▶ STORED DATA:
──────

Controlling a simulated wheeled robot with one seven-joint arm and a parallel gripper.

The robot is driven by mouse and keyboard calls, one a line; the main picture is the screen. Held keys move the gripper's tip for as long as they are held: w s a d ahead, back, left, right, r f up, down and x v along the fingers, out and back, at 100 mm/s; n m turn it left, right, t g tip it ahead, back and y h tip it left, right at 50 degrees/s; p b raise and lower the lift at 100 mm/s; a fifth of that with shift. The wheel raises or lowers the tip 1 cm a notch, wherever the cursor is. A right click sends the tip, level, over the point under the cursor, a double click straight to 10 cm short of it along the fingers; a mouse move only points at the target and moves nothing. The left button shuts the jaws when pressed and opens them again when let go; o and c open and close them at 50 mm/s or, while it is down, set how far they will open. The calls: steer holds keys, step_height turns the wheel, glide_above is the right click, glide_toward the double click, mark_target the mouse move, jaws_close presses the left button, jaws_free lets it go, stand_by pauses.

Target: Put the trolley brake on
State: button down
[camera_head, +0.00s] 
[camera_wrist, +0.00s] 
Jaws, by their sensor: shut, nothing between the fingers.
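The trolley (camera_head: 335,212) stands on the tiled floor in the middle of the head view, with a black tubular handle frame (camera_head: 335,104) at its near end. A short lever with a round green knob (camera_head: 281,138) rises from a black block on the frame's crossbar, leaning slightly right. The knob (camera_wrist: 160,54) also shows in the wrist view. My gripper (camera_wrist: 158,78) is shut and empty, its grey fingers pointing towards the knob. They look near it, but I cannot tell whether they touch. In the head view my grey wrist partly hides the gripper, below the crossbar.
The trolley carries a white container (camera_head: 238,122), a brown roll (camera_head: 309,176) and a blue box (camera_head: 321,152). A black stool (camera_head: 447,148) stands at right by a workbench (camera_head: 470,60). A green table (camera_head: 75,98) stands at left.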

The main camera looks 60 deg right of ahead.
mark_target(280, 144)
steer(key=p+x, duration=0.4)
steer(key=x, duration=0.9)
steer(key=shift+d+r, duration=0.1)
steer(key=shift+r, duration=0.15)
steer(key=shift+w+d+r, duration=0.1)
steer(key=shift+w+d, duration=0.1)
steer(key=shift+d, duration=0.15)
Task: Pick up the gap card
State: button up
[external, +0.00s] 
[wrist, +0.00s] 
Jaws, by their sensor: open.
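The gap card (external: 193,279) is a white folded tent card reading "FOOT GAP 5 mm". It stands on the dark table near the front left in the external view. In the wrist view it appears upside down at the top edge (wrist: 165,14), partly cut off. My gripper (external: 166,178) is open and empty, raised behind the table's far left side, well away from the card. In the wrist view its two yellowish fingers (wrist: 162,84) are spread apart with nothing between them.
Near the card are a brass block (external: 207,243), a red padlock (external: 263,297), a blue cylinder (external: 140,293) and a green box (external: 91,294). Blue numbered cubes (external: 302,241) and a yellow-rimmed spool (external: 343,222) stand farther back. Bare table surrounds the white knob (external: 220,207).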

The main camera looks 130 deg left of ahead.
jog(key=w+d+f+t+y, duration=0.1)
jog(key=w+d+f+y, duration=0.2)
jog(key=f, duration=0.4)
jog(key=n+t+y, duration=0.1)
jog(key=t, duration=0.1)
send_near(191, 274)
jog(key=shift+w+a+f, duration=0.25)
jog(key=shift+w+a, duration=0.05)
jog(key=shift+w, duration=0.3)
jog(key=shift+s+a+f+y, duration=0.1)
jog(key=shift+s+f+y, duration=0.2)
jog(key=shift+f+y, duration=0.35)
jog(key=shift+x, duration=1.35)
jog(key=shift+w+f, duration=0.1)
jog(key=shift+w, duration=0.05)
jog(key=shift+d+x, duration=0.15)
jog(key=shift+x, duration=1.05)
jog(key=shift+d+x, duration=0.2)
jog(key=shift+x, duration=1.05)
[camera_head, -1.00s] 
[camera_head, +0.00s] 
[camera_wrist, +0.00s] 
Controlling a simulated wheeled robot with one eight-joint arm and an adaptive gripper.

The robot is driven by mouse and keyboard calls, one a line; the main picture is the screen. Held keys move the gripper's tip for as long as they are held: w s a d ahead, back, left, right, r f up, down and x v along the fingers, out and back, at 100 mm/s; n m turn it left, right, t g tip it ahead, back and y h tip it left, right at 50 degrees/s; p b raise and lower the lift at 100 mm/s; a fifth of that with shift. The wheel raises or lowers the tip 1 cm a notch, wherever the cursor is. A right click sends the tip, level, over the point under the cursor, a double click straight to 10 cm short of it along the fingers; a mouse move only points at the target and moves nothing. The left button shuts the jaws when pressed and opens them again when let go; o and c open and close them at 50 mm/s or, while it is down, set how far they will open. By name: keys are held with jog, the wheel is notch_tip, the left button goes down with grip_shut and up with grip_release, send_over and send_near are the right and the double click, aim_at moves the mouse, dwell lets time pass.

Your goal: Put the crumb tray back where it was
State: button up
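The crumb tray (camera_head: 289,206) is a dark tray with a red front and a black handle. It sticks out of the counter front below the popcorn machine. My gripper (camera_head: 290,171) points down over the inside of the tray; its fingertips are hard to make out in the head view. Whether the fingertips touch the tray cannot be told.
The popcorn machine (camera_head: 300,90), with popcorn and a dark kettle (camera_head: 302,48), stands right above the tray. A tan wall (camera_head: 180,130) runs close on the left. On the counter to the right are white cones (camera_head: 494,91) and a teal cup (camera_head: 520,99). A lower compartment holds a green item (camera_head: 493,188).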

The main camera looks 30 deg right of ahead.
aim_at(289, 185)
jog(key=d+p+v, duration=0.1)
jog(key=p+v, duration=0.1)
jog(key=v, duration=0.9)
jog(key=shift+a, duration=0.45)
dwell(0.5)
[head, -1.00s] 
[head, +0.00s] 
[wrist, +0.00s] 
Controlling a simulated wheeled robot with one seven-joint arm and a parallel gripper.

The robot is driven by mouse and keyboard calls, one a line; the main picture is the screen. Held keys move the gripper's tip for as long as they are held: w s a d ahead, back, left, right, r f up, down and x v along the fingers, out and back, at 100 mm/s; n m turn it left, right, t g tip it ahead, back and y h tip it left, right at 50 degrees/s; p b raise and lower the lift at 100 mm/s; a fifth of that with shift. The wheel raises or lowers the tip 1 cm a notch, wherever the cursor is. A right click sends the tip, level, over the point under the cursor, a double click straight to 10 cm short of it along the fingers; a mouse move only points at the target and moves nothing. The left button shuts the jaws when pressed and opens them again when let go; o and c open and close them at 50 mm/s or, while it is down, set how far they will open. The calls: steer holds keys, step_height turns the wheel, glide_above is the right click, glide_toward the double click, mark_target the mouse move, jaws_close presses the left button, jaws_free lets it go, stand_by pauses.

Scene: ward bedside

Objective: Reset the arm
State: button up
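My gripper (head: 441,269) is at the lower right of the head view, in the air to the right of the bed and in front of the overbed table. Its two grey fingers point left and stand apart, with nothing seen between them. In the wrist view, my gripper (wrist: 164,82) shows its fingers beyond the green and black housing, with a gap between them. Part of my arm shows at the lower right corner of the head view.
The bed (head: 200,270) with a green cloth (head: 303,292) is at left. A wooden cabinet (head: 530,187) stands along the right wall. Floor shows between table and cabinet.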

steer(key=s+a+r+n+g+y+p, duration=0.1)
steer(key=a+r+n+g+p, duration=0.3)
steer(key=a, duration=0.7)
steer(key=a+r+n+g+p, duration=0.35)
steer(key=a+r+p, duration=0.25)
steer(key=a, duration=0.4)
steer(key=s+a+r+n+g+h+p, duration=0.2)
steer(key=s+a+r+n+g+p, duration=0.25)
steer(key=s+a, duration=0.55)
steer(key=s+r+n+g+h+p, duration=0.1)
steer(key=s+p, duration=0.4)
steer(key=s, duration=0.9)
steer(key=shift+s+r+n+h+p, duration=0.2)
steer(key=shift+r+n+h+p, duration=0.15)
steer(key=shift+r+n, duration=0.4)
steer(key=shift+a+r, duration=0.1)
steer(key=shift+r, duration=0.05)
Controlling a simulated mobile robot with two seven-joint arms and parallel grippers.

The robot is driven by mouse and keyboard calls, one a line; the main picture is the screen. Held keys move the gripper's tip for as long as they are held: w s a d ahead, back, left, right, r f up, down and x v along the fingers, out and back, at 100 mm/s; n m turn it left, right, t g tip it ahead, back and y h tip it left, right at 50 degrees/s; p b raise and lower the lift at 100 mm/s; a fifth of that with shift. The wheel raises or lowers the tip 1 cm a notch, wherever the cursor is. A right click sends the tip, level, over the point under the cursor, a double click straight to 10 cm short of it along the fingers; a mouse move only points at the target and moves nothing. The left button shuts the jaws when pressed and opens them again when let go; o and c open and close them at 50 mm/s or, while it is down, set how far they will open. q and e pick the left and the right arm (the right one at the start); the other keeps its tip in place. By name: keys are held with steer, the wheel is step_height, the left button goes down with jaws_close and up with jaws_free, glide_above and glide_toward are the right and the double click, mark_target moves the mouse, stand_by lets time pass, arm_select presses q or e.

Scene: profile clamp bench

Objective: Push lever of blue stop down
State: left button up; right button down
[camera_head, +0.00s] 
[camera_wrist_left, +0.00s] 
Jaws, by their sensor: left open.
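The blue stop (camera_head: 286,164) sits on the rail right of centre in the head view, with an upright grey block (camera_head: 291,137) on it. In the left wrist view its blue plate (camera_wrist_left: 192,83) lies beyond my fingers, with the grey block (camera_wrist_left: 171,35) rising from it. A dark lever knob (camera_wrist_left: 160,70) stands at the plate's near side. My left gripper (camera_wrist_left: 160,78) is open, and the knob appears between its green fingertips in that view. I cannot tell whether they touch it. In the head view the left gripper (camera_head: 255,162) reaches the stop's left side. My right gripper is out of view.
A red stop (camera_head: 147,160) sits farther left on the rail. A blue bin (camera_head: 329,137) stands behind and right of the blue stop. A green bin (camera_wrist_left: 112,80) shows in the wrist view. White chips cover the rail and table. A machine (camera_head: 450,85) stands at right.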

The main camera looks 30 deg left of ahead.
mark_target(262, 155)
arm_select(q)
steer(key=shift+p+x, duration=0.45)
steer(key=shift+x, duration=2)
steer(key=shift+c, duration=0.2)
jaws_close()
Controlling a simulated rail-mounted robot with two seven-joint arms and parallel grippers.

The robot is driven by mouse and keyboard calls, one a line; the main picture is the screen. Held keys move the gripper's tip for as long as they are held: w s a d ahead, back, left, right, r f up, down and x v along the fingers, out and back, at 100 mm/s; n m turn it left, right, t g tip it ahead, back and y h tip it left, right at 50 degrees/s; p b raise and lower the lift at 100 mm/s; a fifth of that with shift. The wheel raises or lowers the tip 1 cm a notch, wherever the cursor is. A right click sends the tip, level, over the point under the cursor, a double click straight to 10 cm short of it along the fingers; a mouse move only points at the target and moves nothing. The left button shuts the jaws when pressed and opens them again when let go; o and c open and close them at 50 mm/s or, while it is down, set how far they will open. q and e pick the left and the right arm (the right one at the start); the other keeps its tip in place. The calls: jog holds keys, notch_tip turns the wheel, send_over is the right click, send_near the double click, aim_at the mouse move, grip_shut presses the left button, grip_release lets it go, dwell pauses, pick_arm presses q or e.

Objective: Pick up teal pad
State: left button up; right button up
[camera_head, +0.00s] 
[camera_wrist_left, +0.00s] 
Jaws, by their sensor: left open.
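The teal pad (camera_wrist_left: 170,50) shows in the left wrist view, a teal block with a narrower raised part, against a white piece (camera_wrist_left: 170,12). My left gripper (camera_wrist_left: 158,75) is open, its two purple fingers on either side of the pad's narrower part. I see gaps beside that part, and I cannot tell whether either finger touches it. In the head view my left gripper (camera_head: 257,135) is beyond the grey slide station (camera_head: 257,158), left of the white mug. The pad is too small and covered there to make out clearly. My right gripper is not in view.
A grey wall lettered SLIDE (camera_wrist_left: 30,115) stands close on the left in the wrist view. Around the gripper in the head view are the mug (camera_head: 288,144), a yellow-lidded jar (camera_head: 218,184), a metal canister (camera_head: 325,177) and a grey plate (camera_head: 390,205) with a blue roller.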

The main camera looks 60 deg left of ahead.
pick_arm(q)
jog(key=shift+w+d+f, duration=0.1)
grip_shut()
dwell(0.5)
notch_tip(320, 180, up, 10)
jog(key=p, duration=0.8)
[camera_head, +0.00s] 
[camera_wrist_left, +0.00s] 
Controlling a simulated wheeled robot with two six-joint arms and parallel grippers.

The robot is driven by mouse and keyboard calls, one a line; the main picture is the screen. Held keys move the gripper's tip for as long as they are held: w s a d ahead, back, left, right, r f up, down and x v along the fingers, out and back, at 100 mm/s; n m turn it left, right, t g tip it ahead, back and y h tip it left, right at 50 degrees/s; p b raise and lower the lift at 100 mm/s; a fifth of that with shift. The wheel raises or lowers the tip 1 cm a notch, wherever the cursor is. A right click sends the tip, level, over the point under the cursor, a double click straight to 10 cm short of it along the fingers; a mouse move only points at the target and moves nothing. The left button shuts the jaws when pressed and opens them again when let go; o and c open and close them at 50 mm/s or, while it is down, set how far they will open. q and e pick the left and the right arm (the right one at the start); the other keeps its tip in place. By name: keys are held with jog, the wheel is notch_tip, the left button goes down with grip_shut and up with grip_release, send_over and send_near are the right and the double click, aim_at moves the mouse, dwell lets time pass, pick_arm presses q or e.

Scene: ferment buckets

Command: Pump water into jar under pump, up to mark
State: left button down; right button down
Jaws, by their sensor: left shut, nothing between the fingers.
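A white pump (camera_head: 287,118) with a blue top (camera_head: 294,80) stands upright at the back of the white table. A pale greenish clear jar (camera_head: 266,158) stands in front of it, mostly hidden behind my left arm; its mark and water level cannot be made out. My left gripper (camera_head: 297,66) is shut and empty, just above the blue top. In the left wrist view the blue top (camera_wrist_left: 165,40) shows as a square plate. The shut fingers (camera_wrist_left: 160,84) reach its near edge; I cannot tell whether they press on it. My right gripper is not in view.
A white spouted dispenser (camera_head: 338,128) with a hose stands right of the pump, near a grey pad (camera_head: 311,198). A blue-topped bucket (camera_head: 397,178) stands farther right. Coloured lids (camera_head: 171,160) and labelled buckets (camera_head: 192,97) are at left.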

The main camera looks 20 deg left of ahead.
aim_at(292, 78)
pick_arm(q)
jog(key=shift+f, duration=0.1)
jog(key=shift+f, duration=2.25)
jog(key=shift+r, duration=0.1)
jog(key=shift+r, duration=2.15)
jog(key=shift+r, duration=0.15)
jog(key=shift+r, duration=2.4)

──────

▶ WHAT IS BEING ASKED: Return every line containing "grippers".

▶ SOLUTION FOR THIS EXERCISE:
Controlling a simulated mobile robot with two seven-joint arms and parallel grippers.
Controlling a simulated rail-mounted robot with two seven-joint arms and parallel grippers.
Controlling a simulated wheeled robot with two six-joint arms and parallel grippers.

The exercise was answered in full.